The “Men in Blue” will be turning in their uniforms for chef whites on March 13 for the annual Doe Fund “Sweet: New York” fund-raiser where trainees in the charity’s culinary arts program will cook alongside some boldface names from the Manhattan food world.
Chefs from BLT Prime, Commerce, Magnolia Bakery and more will be joining the likes of Kronna Williams, who was trained through the Doe Fund’s program and now works as a senior kitchen coordinator (when he isn’t busy perfecting his latest creation as a saucier).
“The challenge of preparing a meal for 200 people was eye-opening in itself,” Williams said about his introduction to the food services world when he was part of the program in 2007.
Now his focus is on streamlining the kitchen madness and “perfecting” the offerings for this year’s event, which will be held at the Bowery Hotel. The chorizo-stuffed wontons served on an avocado mousse and the white fish salad on a seven-grain crostini are just a preview of what they will be serving.
The event, now in its third year, aims to raise both funds for the Doe Fund and awareness about the programs that they offer for the homeless. For many, like Lavo’s chef John Deloach who is one of the celebrity participants, the Doe Fund is most immediately recognized for the work they do outside of the kitchen. “In every borough you can see ‘The Men in Blue’ working extremely hard to maintain city blocks,” Deloach said.
Many outside the industry don’t realize that the Doe Fund was one of the first charities in the city to expand into a variety of different “recession-proof” career training programs — from back office administrative training to pest control. Founder George McDonald said that the culinary arts program was one of the most natural expansions since Doe Fund trainees often started by helping make the meals for the volunteers and participants, and quickly developed a passion.
“We find people who naturally take to this and who love it… and that’s where they get their joy from,” McDonald said. “Homeless people are used to being invisible to society but [there is an] idea of warmth and family and love that comes from food.”
Marcell Chambers, another culinary arts graduate who will be helping run the kitchen at the March 13 event, agreed and said that his time in the kitchen brings him back to his childhood.
“It’s the nostalgia factor for me. The women in my family all cooked and it took a lot for boys to get into the kitchen,” Chambers said. “I haven’t lived at home in a very long time and it’s a way for me to connect back to a different time in my life.”
McDonald, who ran a short-lived mayoral campaign during the Republican primary last fall after spending 45 years as a Democrat, said that he remains hopeful about the future when it comes to improving the living conditions for the city’s poor.
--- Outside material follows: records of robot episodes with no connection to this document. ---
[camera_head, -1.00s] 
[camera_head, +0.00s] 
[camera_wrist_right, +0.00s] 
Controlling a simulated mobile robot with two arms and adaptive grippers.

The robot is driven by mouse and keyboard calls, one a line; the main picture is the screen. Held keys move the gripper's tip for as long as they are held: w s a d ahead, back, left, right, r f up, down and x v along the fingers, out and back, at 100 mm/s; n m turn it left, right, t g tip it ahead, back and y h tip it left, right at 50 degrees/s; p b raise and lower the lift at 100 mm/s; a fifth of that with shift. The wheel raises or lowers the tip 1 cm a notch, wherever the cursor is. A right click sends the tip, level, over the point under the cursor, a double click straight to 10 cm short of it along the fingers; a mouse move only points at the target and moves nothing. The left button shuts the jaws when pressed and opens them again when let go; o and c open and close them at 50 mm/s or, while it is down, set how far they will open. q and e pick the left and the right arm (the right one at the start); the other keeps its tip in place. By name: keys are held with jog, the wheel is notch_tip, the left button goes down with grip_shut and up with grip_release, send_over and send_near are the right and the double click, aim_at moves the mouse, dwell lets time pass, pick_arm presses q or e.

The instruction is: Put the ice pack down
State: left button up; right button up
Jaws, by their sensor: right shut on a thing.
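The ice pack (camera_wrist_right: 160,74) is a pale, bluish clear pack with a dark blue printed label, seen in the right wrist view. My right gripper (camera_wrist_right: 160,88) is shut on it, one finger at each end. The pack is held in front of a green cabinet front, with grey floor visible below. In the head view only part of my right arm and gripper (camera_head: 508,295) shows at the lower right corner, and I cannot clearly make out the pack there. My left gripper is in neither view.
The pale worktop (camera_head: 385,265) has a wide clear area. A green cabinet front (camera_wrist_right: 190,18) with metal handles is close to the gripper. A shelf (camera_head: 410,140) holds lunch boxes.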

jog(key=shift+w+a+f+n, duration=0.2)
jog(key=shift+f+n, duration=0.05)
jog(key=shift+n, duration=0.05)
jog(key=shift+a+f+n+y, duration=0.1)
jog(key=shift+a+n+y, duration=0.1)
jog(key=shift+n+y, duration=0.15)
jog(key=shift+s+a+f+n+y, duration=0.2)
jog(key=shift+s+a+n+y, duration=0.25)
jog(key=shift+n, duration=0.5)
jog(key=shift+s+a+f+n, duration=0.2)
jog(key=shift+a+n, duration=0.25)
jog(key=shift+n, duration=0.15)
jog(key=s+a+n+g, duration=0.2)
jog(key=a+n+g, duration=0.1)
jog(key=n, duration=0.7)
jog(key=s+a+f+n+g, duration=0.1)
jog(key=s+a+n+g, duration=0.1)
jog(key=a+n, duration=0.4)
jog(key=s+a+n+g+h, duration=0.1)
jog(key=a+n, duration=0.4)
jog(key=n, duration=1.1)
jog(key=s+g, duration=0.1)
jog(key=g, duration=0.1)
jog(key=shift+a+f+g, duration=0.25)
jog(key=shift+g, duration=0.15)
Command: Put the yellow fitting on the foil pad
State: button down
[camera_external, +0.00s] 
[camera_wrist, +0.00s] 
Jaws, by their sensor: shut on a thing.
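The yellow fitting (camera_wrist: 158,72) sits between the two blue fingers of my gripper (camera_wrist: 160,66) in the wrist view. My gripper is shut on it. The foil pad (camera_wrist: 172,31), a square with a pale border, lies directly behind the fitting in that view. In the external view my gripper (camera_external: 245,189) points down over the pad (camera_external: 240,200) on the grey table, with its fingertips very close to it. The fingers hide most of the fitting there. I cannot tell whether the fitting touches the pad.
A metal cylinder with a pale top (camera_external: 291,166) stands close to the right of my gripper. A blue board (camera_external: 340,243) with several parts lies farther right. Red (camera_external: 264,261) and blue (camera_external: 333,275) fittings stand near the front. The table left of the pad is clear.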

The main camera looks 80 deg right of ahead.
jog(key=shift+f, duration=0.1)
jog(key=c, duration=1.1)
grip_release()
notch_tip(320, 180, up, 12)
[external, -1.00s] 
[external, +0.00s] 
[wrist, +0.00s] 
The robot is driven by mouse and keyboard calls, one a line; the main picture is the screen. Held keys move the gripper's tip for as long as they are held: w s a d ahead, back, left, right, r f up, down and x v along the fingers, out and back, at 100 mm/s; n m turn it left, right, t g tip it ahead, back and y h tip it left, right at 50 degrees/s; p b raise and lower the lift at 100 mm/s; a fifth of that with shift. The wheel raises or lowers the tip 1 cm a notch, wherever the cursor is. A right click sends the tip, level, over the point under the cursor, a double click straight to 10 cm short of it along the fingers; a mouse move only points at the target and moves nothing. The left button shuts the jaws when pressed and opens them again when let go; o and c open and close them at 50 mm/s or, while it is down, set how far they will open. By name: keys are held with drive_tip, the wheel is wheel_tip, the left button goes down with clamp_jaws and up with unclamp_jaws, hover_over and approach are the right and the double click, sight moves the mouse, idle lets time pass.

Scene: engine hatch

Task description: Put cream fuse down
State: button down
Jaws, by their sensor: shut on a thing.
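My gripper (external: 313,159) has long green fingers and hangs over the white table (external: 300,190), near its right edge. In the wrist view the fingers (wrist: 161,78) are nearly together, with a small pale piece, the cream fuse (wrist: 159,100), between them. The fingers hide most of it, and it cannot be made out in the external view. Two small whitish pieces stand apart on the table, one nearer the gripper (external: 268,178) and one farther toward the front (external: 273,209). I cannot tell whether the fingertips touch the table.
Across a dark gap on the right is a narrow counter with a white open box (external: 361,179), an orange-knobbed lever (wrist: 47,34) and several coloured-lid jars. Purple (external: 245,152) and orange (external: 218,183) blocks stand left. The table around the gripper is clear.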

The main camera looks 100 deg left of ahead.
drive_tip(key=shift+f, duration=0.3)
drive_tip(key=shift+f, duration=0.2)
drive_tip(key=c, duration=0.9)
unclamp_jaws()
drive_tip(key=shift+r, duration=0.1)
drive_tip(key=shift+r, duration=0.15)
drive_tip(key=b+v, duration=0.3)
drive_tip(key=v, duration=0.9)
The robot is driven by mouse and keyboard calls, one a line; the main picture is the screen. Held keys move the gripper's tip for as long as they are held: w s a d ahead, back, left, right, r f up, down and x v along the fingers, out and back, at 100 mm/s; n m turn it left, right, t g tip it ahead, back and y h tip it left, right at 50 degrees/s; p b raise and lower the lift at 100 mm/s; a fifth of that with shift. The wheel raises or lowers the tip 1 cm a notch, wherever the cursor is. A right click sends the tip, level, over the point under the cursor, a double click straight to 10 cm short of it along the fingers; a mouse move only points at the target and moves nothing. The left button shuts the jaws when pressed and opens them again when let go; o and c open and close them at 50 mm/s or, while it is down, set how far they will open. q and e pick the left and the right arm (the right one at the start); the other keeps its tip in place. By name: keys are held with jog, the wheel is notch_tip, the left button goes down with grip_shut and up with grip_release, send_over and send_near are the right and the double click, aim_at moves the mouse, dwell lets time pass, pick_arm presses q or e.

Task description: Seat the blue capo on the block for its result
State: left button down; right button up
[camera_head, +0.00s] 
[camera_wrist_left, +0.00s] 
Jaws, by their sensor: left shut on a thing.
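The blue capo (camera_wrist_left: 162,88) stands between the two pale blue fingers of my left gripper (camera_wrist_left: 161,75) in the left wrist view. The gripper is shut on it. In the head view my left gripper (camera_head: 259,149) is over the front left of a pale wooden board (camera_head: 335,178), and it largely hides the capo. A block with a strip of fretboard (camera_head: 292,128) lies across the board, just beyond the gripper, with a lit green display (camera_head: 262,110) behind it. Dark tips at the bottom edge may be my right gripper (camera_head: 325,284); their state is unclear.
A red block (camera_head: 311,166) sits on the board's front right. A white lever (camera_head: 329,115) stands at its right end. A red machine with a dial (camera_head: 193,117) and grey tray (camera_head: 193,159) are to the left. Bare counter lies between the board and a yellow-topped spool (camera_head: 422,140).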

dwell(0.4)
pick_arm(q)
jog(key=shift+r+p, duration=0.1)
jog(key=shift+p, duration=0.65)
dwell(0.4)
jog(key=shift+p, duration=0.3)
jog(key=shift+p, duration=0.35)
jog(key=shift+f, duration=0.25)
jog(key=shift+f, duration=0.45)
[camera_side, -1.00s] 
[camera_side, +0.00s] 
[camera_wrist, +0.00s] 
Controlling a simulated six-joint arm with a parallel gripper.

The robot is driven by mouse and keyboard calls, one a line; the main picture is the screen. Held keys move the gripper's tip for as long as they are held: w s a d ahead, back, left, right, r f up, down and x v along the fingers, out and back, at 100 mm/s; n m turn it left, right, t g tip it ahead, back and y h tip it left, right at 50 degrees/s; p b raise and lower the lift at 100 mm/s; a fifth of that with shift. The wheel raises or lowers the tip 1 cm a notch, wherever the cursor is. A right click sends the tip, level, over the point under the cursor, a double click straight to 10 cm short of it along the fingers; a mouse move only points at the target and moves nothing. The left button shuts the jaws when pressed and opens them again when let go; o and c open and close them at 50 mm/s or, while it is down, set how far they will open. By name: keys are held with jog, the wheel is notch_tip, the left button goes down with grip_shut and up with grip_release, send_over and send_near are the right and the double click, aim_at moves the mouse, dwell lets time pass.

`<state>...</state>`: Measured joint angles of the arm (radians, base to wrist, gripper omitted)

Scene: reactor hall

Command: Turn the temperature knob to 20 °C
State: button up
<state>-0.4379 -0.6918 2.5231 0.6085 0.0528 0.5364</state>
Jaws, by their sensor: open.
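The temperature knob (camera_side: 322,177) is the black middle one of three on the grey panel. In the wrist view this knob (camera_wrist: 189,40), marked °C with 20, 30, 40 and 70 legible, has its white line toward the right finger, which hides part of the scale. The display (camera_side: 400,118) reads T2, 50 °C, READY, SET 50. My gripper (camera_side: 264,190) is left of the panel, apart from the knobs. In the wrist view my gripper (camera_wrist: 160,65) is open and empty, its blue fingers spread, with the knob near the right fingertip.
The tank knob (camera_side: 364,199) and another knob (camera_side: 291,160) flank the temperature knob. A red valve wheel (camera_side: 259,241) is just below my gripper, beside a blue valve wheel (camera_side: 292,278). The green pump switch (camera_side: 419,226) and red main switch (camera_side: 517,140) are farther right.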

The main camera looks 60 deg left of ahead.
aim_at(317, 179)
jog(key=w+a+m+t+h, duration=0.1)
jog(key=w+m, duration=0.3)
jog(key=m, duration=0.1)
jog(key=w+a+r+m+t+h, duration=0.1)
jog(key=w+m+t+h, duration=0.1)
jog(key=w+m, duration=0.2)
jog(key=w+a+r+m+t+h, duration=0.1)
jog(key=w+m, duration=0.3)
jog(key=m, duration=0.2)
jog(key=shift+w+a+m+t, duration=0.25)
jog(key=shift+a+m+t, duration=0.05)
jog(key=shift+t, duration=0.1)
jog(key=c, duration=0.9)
The latest statistics, which show that the city’s homelessness levels have more than quadrupled in the past two decades, don’t provide the basis for his optimism; that all comes from Mayor Bill de Blasio, who McDonald joked he had known “since he was 3 feet tall.”
“I don’t believe in the history of New York City that we have had a mayor better prepared to deal with the issues of homelessness or housing,” he said.
The culinary arts program is also helped directly by private partnerships, including a number of restaurants like one of the event’s sponsors, Magnolia Bakery, which has hired the program’s graduates. While chef Deloach from Lavo says that they have “not yet” hired a graduate, he sees immense value in such a training program.
“Culinary Arts is an expression of creativity, which I believe everyone should have the opportunity to be exposed to,” he said. “There are many doors that can open for this type of training program and it can also be a wonderful outlet.”